I. Le détroit d’Ormuz : un coupe-gorge géoéconomique

3,7 kilomètres de large : c’est la marge de manœuvre maximale offerte par l’un des chenaux qu’empruntent les navires franchissant le détroit d’Ormuz, pourtant l’un des plus fréquentés du monde par les marines marchandes.

De fait, le détroit d’Ormuz, nommé ainsi par rapport à l’île iranienne éponyme à côté de laquelle il se trouve, se caractérise par son étroitesse et sa faible profondeur. Long de 45 kilomètres, le passage se resserre à 38 kilomètres de large à l’endroit le plus étroit ; or, les eaux du détroit et du Golfe de manière générale sont peu profondes, et contraignent ainsi les navires à circuler par des chenaux très étroits et strictement délimités où la profondeur est suffisante pour les tankers ; leur largeur varie de 2 à 3 miles nautiques (de 3,7 à 5,5 kilomètres). Ces chenaux fonctionnent par binômes : l’un pour les entrées dans le golfe Persique, l’autre pour les sorties. Une distance de 2 miles nautiques sépare chaque binôme.

Outre l’étroitesse de ces couloirs maritimes, la navigation s’y avère peu aisée : les navires doivent en effet circuler entre plusieurs îlots omanais de Quoin et Ras Dobbah, puis ceux de Grande Tomb, Petite Tomb et Abou Moussa, occupés par l’Iran malgré les protestations des Emirats arabes unis qui en revendiquent la souveraineté. S’ajoute à cette circulation malaisée la présence en nombre de petites embarcations de pêches et de transport, rendues difficilement visibles par la brume de chaleur quasi-omniprésente à la surface des eaux du Golfe.
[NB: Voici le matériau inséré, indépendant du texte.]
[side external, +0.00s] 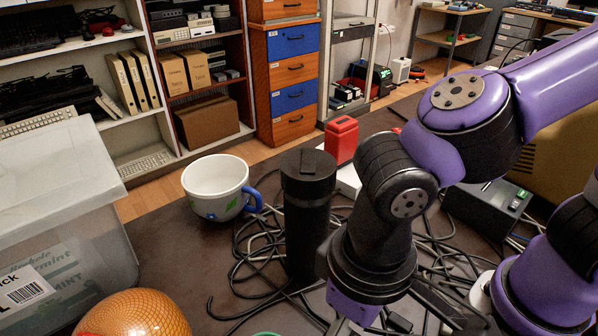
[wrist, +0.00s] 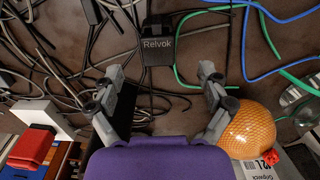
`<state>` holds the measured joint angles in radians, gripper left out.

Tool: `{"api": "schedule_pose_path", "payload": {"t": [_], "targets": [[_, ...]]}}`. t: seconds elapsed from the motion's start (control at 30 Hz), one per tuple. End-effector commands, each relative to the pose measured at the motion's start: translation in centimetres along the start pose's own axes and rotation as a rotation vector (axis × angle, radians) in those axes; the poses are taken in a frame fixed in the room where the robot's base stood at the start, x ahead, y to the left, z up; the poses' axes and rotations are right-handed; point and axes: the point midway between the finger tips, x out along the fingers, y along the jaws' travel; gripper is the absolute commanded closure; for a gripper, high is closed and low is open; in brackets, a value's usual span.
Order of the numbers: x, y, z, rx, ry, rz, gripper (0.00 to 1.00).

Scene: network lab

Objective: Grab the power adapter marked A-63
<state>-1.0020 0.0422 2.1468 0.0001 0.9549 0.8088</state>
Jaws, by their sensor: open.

Malgré ses caractéristiques géographiques désavantageuses, le détroit d’Ormuz offre actuellement l’itinéraire le plus rapide et le moins coûteux pour les pétroliers en charge de transporter les hydrocarbures produits par les différents pays du Golfe. Ce détroit est ainsi incontournable pour les pétroliers, rendant, de fait, ce lieu de passage hautement stratégique, comme le montre l’actualité mais également un certain nombre d’épisodes historiques.

En effet, avant la seconde moitié du XXème siècle, le détroit d’Ormuz s’avérait relativement peu connu. C’est l’exploitation en 1951 du plus grand gisement de pétrole au monde, à Ghawar, au large de l’Arabie saoudite, qui va propulser le détroit sur le devant de la scène, puisqu’il se présente d’emblée comme le point de passage le plus rentable pour les pétroliers. La guerre du Kippour, durant laquelle une coalition arabe affronte Israël, va provoquer en 1973 un premier choc pétrolier qui amènera l’opinion publique internationale à se rendre compte de sa dépendance au pétrole du Golfe et au caractère hautement stratégique que revêt le détroit d’Ormuz.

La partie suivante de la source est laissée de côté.